• TASK INSTRUCTIONS: Reproduce exactly the lines from the one containing "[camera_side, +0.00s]" down to the one containing "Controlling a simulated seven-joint", including both of those lines, and nothing else.

• Stored items from a collection:
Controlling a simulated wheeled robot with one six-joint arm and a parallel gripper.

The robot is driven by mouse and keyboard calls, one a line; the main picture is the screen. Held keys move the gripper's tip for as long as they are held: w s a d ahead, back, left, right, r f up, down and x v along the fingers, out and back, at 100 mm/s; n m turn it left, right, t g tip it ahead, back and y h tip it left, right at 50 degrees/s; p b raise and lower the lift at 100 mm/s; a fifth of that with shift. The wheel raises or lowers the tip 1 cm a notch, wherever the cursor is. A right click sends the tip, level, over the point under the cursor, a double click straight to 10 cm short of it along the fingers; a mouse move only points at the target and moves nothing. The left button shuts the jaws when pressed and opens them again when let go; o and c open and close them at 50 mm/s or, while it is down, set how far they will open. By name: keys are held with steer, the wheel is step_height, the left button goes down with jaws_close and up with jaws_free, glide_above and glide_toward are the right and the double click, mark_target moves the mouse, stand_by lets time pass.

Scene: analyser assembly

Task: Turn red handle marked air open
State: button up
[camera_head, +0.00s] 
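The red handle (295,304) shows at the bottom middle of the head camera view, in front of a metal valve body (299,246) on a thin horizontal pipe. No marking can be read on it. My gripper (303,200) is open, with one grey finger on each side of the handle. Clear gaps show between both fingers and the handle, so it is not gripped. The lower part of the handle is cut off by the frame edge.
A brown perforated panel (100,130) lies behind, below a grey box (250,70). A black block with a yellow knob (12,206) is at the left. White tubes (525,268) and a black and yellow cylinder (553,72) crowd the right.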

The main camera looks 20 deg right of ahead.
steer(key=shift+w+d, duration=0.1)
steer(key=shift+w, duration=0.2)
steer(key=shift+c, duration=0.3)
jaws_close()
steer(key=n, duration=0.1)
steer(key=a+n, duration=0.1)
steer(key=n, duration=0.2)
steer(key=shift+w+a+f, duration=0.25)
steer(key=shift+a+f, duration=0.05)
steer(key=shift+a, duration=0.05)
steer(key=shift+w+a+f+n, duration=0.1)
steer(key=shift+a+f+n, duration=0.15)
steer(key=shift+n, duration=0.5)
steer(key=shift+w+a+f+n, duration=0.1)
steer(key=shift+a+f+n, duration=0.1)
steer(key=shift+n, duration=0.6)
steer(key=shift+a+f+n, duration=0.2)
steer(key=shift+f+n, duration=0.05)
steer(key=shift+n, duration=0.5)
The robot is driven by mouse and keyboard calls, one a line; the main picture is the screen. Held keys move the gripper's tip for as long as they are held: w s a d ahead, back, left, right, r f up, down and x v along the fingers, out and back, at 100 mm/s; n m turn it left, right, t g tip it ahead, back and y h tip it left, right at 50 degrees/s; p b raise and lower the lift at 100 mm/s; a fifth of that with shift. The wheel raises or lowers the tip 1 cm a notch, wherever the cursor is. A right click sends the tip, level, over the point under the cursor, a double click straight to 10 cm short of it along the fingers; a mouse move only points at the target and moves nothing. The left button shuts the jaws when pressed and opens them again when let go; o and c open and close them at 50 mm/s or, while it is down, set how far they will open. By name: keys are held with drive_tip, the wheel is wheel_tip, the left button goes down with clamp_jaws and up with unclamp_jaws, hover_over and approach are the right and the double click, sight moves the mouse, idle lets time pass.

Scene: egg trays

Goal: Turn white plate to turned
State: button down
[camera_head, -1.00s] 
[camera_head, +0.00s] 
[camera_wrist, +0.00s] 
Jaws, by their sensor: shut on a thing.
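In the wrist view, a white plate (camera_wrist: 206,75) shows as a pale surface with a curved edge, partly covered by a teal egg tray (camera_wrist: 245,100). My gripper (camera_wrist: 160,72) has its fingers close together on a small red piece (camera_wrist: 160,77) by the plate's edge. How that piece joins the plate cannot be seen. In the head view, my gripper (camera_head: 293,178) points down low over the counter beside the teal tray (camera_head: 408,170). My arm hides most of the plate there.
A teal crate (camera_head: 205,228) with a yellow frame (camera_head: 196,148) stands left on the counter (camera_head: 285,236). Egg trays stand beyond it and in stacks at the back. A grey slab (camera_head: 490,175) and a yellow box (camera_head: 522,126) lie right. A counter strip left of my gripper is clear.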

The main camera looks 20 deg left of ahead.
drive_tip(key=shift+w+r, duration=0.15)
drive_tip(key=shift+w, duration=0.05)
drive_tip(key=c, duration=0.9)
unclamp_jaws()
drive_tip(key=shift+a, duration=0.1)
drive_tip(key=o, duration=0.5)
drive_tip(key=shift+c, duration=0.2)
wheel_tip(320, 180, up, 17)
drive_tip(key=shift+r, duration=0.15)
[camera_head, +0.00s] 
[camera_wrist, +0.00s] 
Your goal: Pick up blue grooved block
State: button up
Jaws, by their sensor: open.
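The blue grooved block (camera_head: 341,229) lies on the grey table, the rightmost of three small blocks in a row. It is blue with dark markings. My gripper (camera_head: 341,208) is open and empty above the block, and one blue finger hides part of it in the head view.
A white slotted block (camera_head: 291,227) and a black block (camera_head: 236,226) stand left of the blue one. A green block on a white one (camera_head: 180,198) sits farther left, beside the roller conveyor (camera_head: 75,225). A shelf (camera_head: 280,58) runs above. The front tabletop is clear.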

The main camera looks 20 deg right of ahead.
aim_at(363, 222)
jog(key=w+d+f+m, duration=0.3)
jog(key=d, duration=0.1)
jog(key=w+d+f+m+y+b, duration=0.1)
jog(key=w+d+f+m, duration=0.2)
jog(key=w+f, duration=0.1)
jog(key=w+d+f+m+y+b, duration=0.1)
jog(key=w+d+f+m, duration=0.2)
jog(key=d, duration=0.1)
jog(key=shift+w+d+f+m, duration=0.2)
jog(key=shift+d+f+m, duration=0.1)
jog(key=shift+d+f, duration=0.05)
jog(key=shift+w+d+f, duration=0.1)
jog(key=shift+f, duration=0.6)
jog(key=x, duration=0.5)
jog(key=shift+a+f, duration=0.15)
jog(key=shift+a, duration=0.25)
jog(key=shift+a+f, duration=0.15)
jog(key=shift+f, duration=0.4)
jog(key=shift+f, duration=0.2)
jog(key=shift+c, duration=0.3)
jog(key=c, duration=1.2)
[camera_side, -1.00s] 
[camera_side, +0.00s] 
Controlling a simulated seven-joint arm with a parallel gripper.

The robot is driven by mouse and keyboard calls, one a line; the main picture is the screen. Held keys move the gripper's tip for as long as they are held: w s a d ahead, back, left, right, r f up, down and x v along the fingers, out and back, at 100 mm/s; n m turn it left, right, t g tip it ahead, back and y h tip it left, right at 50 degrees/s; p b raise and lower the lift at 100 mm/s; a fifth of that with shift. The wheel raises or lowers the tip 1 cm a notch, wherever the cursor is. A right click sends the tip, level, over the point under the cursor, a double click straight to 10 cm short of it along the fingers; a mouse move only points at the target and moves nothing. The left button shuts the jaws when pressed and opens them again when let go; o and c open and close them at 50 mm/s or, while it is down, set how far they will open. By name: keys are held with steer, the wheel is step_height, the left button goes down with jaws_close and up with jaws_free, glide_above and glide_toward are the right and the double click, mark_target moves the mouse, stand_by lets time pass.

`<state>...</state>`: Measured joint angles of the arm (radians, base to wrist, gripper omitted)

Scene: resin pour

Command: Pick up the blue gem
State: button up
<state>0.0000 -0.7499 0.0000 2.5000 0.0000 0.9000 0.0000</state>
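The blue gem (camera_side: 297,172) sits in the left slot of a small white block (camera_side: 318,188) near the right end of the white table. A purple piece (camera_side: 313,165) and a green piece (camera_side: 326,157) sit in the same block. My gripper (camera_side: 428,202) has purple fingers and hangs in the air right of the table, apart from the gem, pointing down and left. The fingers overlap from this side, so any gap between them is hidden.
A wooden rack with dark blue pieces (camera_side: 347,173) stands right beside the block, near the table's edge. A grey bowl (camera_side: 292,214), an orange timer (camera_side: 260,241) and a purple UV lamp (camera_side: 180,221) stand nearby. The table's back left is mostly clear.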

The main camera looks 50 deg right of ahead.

• EXPECTED ANSWER:
[camera_side, +0.00s] 
Controlling a simulated seven-joint arm with a parallel gripper.

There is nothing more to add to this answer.